Today, let’s explore a beautiful paradox in achieving your goals and visions.
Simply put –
The bigger the vision, the smaller your projects (or steps) need to be.
Too often I have seen multi-year projects and programs of work that aim to achieve an executive’s vision in one big push. These projects rarely succeed.
A recent public example of this is the NSW Department of Education’s LMBR project. The mega-project aimed to replace the legacy finance, human resources, payroll and student administration systems in place across the state’s 2208 public schools. It commenced in 2006 with an anticipated spend of $386 million and completion by end 2014. In December 2018 it was finally marked as ‘done’ – at 4 years longer and $369 million more than planned. There’s also very little discussion on whether the project achieved any of the originally forecast business benefits.
Typically Big Vision + Big Project = A sub-standard result or worse, failure.
Why do we do it? Why do we create these monsters?

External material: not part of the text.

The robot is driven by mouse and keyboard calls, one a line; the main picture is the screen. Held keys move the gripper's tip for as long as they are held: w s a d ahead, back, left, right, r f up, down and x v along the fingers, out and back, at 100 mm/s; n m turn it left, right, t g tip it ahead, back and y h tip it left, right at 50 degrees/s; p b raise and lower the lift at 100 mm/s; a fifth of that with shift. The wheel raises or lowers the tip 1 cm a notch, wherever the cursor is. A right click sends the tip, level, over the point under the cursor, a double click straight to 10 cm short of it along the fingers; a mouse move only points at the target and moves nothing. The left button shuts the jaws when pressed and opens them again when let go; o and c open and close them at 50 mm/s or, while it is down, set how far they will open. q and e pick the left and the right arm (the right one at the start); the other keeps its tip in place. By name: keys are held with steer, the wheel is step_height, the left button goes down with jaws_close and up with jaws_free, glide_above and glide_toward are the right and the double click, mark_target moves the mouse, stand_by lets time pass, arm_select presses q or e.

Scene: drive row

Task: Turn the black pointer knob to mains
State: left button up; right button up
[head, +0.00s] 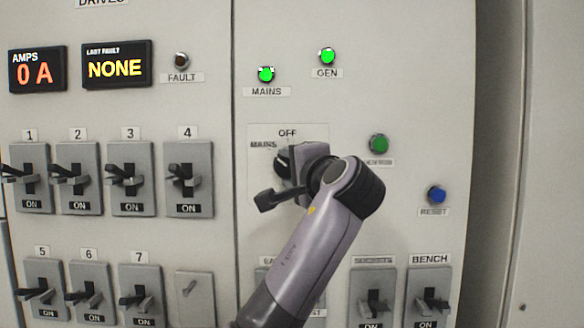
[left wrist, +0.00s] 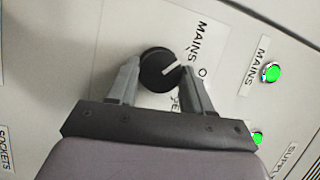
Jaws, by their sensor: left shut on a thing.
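The black pointer knob (left wrist: 157,72) sits on a pale plate, with a white pointer line on its face. In the left wrist view the line points up and right, roughly between the MAINS and OFF labels; the exact position is hard to tell. My left gripper (left wrist: 160,78) is shut on the knob, one finger on each side. In the head view the knob (head: 281,163) shows only as a dark edge behind my left gripper (head: 290,172), which hides the right part of the plate. The MAINS label (head: 263,145) is left of OFF (head: 287,132). My right gripper is out of view.
Green MAINS (head: 266,74) and GEN (head: 327,56) lamps are lit above. A green button (head: 379,144) and blue reset button (head: 437,194) stand to the right. Several numbered lever switches fill the left panel. The bench switch (head: 429,300) is at lower right.

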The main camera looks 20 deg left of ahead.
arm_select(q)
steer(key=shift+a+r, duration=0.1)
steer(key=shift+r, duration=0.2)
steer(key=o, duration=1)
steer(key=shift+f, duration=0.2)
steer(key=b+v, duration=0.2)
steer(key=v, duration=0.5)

Maybe it’s ego, or perhaps it’s the mental convenience of bundling it all together with a big metaphorical ribbon – either way we need to stop it.
Big visions require bigger risks. Big visions necessitate larger degrees of change. Big visions are often loose and are limited by the planning horizon (i.e. the value of a plan reduces the further you go from the current day). Big visions require lots of little failures.
So I’m sure you are now guessing what we need to do instead.
Yes, you guessed it – small projects!
One step at a time.
Not only will you strip out complexity and unnecessary work, but you will maintain momentum by driving regular results.
Small projects also mean that you can shift from a failure-penalising culture to one that embraces failure as part of the learning process.
So how small is small? Some rules of thumb –
- Use logic – don’t try to plan every moment. Two to three high value things each iteration.
- Target the immediate quick wins and tackle them with ferocity – get momentum on your side.
- If you cannot clearly see the path to the end of the project – it’s probably too big.
- The greater the risk to the business, the smaller your steps need to be.
Big visions change the world (or as a minimum your organisation),
So put momentum on your side!
Take small steps and you will achieve that big vision faster than you realise.
Your Action Plan:
Keep the planning horizon in mind when you are building your project bids. Resist the temptation to go for all funding at once, inadvertently creating a monster project.